Il pasticcio che andava previsto (ed evitato) – poteva accadere ed è accaduto. Da più parti, d’altro canto, è stato fatto notare al governo Meloni che la legge era stata approvata in violazione della procedura europea TRIS e che la vicenda rischiava di trasformarsi nell’ennesimo pasticcio. Già nel 2020, il Parlamento europeo aveva respinto la proposta di vietare alle aziende di utilizzare termini come ‘hamburger’ e ‘bistecca’ per i prodotti a base vegetale. E la Lega tuonò: “Il Parlamento europeo non blocca la ‘carne senza carne’ e così facendo danneggia il Made in Italy e i consumatori. Sul mercato potranno rimanere finti hamburger senza che sia segnalata con chiarezza la totale assenza di carne”. In realtà, però, è sempre stata una priorità quella di garantire una corretta e trasparente informazione ai consumatori sugli effettivi ingredienti dei prodotti acquistati al supermercato. Per il ministro Matteo Salvini l’Ue si mostrava “sempre più paladina del fake-food. Non bastava il vino senza uva e il formaggio senza latte. Ora anche la carne senza carne”.

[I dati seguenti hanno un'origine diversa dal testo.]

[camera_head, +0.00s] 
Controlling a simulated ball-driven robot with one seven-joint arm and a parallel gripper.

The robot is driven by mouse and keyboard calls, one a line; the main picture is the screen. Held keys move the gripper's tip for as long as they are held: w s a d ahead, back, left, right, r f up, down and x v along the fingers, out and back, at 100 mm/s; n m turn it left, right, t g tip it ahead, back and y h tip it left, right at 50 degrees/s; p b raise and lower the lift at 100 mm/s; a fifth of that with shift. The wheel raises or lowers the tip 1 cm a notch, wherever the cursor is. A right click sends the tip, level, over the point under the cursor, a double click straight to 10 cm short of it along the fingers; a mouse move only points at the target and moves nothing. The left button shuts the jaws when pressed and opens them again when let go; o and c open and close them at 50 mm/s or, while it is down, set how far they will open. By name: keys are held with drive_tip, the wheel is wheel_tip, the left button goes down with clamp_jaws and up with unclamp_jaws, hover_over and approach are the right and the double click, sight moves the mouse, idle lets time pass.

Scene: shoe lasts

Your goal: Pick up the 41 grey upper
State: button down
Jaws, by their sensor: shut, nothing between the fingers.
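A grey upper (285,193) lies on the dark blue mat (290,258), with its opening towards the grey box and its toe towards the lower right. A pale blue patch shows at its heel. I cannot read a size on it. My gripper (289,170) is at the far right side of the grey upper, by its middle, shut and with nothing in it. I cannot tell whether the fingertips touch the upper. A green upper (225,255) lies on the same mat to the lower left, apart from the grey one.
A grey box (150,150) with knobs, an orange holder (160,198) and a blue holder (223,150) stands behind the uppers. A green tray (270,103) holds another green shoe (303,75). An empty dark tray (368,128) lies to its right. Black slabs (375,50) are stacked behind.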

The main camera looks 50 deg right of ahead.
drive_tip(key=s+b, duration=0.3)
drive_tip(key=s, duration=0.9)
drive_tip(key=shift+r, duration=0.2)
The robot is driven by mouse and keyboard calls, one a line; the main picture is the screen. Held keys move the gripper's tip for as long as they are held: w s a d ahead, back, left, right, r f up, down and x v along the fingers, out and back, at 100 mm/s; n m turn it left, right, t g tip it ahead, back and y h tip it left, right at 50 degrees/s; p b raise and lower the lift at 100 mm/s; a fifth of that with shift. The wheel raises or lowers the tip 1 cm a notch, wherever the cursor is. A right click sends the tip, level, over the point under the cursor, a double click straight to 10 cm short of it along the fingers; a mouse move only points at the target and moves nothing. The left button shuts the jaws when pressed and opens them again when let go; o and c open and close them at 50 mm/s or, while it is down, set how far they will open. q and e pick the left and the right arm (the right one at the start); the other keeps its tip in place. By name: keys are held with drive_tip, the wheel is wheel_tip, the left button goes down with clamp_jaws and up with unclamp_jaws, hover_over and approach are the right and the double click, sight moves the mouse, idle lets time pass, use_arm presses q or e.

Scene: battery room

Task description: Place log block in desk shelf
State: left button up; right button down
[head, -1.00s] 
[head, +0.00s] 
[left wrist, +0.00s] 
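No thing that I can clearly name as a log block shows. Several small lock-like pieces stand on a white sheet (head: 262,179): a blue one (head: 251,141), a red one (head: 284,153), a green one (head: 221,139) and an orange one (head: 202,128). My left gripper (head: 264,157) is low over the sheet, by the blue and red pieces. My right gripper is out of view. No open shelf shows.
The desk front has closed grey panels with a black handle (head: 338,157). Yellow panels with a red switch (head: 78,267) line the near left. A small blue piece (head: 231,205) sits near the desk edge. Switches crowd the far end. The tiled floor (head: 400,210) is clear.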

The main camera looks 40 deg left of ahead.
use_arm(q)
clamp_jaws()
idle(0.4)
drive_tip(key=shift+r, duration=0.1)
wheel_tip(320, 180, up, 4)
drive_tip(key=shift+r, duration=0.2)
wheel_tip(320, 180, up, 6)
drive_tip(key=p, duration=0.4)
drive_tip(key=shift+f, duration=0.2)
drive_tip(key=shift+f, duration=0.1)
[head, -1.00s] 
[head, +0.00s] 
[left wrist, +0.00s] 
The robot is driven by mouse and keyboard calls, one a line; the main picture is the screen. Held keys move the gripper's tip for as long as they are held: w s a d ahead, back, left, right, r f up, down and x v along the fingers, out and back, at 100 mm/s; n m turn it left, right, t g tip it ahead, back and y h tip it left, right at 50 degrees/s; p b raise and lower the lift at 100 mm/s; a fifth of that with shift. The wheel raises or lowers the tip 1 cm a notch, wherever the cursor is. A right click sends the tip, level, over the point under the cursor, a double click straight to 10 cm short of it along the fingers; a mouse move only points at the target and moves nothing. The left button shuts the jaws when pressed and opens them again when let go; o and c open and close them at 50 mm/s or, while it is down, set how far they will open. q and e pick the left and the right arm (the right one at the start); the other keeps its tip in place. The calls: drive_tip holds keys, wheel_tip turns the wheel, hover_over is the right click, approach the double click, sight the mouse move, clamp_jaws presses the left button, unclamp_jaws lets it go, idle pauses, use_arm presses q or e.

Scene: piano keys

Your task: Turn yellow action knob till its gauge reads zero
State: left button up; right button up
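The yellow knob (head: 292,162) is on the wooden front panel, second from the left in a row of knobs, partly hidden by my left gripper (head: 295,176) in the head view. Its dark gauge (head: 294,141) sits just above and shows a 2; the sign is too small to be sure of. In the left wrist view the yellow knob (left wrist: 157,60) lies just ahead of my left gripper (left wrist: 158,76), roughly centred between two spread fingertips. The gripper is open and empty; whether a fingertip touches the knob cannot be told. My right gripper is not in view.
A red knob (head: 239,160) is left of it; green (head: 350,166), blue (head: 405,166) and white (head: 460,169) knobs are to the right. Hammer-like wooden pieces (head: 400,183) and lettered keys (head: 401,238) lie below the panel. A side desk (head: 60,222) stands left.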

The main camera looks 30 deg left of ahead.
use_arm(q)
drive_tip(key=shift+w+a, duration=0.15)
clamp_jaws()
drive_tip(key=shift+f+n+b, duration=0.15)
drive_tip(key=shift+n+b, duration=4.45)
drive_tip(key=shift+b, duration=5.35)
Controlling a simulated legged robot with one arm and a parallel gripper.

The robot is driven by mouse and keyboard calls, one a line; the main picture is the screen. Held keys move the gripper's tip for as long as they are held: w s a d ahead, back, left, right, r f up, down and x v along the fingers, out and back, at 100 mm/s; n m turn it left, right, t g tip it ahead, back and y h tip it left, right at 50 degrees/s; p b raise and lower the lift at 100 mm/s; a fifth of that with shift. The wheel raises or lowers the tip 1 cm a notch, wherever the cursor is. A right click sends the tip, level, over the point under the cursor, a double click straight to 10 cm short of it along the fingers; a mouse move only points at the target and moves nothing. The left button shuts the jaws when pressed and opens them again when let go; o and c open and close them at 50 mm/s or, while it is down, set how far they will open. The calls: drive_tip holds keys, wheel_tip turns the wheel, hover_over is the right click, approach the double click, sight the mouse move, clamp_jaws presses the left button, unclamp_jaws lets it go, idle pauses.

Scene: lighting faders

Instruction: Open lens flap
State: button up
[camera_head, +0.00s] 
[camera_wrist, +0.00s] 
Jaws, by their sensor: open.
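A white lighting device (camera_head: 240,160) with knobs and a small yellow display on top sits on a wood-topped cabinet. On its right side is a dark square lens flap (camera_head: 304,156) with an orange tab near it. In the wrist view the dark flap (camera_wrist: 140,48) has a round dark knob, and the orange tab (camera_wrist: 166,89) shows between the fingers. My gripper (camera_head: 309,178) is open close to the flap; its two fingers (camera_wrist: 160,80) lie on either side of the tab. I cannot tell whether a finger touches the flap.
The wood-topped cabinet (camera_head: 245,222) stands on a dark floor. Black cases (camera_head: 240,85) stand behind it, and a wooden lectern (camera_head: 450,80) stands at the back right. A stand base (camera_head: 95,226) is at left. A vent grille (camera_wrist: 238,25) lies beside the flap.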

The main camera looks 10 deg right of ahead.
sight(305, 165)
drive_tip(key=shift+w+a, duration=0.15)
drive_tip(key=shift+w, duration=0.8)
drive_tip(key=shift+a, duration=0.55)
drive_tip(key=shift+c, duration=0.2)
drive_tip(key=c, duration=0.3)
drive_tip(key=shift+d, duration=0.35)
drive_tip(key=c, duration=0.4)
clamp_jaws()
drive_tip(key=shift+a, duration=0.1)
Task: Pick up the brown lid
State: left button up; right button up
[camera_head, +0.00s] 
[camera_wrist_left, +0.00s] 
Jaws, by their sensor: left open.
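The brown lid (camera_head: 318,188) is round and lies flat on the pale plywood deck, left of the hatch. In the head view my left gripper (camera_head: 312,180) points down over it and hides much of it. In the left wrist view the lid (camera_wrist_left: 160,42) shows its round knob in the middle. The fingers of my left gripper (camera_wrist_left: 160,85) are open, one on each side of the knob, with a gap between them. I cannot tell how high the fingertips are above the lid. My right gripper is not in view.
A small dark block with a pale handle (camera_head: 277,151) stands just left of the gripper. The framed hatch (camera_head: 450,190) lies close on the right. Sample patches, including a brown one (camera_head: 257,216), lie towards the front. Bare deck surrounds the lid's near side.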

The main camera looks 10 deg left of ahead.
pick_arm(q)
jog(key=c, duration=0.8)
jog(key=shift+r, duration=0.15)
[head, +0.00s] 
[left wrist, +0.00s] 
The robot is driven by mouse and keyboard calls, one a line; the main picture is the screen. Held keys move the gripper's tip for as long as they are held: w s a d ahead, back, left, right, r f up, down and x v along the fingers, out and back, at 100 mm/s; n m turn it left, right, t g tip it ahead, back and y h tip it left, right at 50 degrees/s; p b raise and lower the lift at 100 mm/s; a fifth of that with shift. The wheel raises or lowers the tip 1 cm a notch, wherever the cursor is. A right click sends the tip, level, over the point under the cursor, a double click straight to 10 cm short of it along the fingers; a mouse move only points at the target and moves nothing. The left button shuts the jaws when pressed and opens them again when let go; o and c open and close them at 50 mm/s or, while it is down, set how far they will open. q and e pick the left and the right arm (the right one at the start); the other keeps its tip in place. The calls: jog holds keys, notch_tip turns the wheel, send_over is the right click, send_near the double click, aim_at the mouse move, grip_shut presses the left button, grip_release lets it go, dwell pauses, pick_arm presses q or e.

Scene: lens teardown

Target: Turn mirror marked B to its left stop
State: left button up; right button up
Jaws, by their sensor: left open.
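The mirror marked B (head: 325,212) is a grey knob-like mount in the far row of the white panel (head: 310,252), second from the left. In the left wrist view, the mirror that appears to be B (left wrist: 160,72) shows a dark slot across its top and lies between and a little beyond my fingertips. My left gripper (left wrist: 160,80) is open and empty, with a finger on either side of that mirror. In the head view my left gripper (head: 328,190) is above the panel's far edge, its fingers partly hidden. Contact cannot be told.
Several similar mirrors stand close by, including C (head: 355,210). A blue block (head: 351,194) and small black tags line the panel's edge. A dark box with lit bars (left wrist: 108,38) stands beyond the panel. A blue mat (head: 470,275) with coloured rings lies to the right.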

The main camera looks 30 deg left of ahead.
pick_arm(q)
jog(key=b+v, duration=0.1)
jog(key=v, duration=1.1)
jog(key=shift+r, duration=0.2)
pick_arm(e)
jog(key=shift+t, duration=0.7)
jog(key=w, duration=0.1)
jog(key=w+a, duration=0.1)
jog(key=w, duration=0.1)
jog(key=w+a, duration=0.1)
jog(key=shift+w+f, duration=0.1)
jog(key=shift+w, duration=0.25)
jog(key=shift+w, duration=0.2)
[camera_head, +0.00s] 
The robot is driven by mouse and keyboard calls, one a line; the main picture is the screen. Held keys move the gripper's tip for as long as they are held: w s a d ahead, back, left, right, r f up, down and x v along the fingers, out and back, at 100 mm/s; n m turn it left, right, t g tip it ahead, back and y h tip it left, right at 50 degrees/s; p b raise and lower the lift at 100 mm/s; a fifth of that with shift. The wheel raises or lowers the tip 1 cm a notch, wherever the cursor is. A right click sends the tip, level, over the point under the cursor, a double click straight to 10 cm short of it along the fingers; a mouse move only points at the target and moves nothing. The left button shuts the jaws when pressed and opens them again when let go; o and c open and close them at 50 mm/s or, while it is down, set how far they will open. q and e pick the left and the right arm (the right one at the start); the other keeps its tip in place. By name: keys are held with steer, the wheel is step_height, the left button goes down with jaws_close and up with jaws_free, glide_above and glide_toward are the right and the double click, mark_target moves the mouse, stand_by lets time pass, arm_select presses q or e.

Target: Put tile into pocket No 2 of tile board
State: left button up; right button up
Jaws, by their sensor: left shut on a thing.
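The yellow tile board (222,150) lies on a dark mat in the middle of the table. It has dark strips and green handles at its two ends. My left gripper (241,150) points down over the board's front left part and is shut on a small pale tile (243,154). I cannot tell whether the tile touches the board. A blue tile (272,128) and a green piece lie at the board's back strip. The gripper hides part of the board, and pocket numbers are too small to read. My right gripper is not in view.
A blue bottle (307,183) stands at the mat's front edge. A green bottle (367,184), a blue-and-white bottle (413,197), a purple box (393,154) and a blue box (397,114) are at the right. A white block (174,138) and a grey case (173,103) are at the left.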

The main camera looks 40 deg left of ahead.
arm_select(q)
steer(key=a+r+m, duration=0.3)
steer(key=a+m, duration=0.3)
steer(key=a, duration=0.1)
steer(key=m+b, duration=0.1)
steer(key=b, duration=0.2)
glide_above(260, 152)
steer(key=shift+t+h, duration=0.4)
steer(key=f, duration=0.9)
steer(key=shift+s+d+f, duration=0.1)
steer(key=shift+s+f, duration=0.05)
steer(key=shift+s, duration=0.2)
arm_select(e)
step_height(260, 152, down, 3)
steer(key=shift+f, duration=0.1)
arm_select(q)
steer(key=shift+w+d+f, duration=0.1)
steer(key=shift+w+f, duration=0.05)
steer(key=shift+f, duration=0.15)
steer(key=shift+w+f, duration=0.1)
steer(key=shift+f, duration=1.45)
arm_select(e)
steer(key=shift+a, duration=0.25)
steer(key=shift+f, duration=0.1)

Il ministro dell’Agricoltura, Francesco Lollobrigida, che voleva seguire la legge francese (ora bocciata) deve prenderne atto e farsene una ragione.
Si tratta di un settore in forte crescita che mette in commercio prodotti, utilizzando termini ormai sdoganati, come polpette di ceci o burger di pesce. Secondo gli ultimi dati Circana (settembre 2024), il mercato al dettaglio dei prodotti plant-based in Italia vale oltre 640 milioni di euro ed è cresciuto del 16% tra il 2021 e il 2023. Ora, alla luce della decisione della Corte Europea, il governo italiano deve tempestivamente rispettare l’impegno preso con il settore plant-based a rivalutare la norma e abolire il divieto di meat sounding.